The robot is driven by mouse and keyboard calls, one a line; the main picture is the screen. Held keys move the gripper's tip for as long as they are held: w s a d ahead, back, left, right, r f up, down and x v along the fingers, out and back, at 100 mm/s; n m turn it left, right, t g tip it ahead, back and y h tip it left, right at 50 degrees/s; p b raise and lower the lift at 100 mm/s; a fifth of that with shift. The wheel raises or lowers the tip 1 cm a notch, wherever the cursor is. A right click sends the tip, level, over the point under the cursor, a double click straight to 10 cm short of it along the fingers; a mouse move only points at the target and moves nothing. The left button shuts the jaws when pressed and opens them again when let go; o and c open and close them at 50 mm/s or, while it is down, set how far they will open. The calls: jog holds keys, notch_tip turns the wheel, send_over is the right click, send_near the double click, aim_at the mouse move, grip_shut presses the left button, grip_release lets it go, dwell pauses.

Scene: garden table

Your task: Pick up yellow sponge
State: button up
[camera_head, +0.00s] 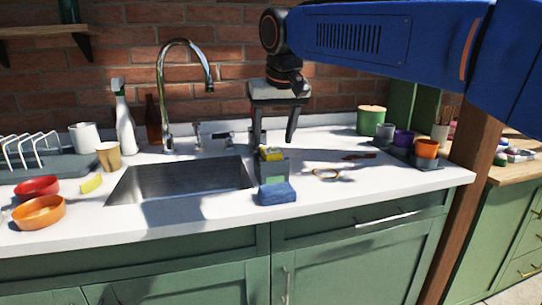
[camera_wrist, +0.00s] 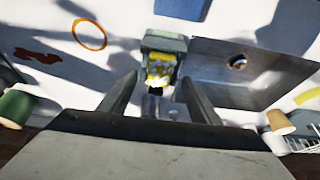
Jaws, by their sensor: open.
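A flat yellow piece, seemingly a sponge (camera_head: 91,184), lies on the white counter left of the sink. It also shows at the right edge of the wrist view (camera_wrist: 307,96). A grey-green caddy (camera_head: 272,170) stands right of the sink with yellow contents (camera_head: 271,154) at its top; in the wrist view these yellow contents (camera_wrist: 158,72) look mottled yellow and white, and I cannot tell what they are. My gripper (camera_head: 275,140) points down above the caddy, its fingers apart and nothing between them. In the wrist view my gripper's fingertips (camera_wrist: 158,84) appear on either side of the caddy.
A blue block (camera_head: 277,194) lies in front of the caddy. The sink (camera_head: 185,180) and tall faucet (camera_head: 163,95) are to the left. An orange ring (camera_head: 326,174) lies to the right. A red bowl (camera_head: 37,188) and orange bowl (camera_head: 39,212) stand near the yellow piece.

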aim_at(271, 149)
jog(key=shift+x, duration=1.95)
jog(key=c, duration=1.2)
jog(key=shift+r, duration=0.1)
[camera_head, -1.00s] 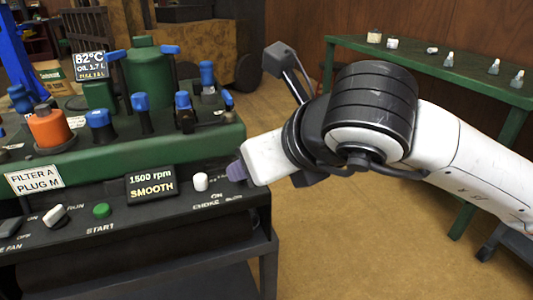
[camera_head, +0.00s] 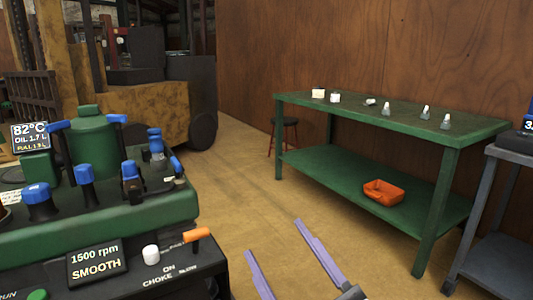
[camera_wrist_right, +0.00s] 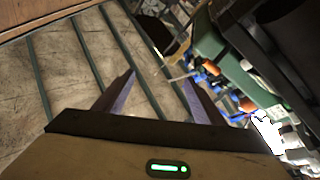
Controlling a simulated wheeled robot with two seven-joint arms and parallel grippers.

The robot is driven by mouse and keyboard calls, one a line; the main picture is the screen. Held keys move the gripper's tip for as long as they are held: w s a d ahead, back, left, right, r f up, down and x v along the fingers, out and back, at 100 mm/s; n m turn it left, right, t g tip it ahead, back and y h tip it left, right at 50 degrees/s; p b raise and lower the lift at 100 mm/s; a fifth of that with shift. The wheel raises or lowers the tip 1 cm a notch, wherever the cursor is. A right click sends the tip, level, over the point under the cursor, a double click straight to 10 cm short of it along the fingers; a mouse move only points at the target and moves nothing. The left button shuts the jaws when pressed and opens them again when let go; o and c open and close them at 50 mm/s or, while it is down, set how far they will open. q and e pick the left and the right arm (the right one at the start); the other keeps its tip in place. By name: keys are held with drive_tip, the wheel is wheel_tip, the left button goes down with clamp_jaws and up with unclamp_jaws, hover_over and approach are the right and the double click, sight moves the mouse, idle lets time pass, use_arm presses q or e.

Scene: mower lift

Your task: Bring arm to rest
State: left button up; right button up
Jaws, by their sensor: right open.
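My right gripper (camera_head: 273,238) shows at the bottom of the head view as two purple fingers set apart, with nothing between them. It is in open air over the floor, right of the engine test bench (camera_head: 130,222) and clear of it. In the right wrist view the same two fingers (camera_wrist_right: 158,76) are spread and empty. Most of my right arm is outside the head view. The orange choke lever (camera_head: 197,235) on the bench panel stands free of the gripper. A display (camera_head: 95,262) reads "1500 rpm SMOOTH". My left gripper is not in view.
A green table (camera_head: 440,124) with small parts on top and an orange tray (camera_head: 383,192) on its lower shelf stands to the right. A grey cart (camera_head: 505,205) is beside it. A yellow forklift (camera_head: 160,110) stands behind. The floor between bench and table is clear.

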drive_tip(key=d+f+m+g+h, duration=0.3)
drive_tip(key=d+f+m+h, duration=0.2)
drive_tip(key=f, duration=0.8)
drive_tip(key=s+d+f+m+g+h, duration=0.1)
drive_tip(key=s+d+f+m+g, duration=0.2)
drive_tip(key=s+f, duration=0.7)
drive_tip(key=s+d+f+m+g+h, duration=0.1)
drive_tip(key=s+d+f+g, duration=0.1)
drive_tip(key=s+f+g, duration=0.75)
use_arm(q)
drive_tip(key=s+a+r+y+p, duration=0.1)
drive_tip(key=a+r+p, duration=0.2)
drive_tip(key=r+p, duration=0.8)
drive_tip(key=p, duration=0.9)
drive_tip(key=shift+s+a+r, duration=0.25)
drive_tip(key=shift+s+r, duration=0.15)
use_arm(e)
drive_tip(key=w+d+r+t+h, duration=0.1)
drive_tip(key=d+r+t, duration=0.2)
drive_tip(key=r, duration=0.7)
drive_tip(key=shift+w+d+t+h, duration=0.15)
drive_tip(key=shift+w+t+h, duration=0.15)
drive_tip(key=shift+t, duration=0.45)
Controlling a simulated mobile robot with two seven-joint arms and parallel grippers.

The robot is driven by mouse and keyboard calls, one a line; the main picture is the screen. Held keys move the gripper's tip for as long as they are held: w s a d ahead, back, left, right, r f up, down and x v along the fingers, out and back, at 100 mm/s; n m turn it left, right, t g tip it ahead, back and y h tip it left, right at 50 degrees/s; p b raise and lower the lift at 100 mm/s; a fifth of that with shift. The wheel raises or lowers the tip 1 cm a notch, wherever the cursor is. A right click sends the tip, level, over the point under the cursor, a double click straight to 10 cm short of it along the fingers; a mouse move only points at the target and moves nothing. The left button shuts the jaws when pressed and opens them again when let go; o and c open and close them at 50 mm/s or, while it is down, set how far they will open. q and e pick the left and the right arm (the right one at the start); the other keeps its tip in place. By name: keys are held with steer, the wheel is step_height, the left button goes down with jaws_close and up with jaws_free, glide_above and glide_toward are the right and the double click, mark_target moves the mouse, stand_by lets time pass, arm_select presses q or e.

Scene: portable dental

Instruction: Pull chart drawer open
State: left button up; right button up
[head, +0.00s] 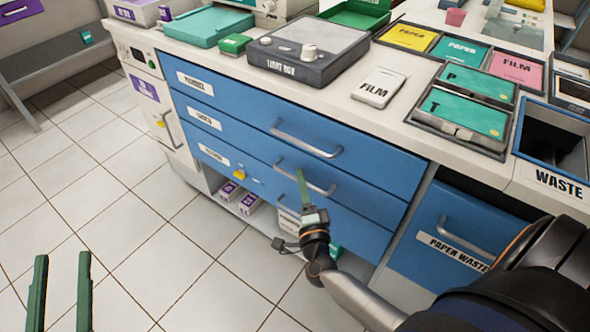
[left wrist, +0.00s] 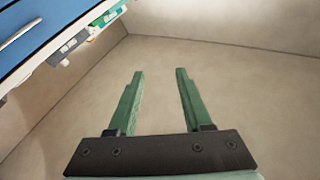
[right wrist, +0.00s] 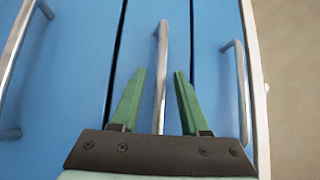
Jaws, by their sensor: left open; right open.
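A counter unit has a stack of blue drawers, all looking flush and shut. Their white labels are too small to read surely, so I cannot tell which is the chart drawer. The top drawer (head: 330,128) has a metal handle (head: 305,140); the middle drawer (head: 365,204) has another handle (head: 318,188). My right gripper (head: 303,184) is in front of the lower drawers, partly hiding them. In the right wrist view its open fingers (right wrist: 158,73) are either side of a drawer handle (right wrist: 160,55); contact is unclear. My left gripper (head: 62,256) is open and empty above the floor.
A light box (head: 308,50), a film pad (head: 379,88) and several trays stand on the counter. A paper waste drawer (head: 447,240) and a waste bin (head: 555,138) are at right. Boxes (head: 248,204) sit on a low shelf. The tiled floor (head: 120,215) at left is clear.

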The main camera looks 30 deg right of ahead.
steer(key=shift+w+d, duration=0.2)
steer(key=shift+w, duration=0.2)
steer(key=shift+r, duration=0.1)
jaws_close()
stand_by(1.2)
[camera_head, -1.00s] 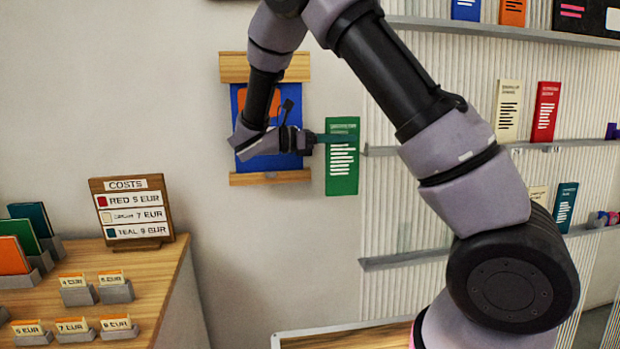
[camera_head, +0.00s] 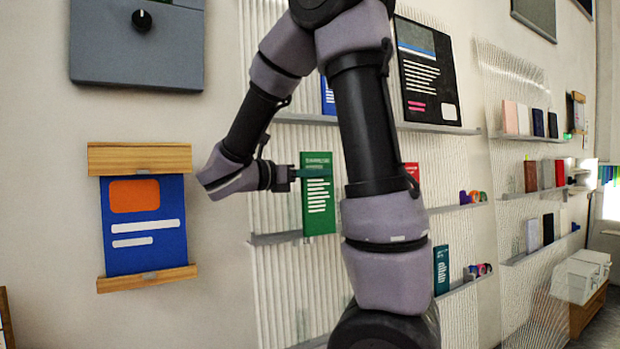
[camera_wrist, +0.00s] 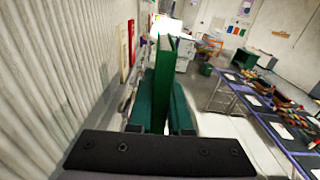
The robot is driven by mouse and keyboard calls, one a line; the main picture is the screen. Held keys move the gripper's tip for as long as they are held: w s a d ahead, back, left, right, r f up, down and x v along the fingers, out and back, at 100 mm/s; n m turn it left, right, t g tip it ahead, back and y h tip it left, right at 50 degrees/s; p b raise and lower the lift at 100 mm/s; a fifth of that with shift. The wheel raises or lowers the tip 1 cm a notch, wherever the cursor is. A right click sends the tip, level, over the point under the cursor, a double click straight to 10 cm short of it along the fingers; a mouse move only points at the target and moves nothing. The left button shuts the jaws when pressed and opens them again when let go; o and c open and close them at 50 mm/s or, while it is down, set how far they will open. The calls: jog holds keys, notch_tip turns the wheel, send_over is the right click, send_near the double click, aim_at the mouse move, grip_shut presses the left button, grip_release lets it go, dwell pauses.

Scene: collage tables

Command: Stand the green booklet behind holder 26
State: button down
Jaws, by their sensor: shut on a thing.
* * *
Say how many lines of the material contain the word "Scene", with no other text.

TASK RESPONSE:
4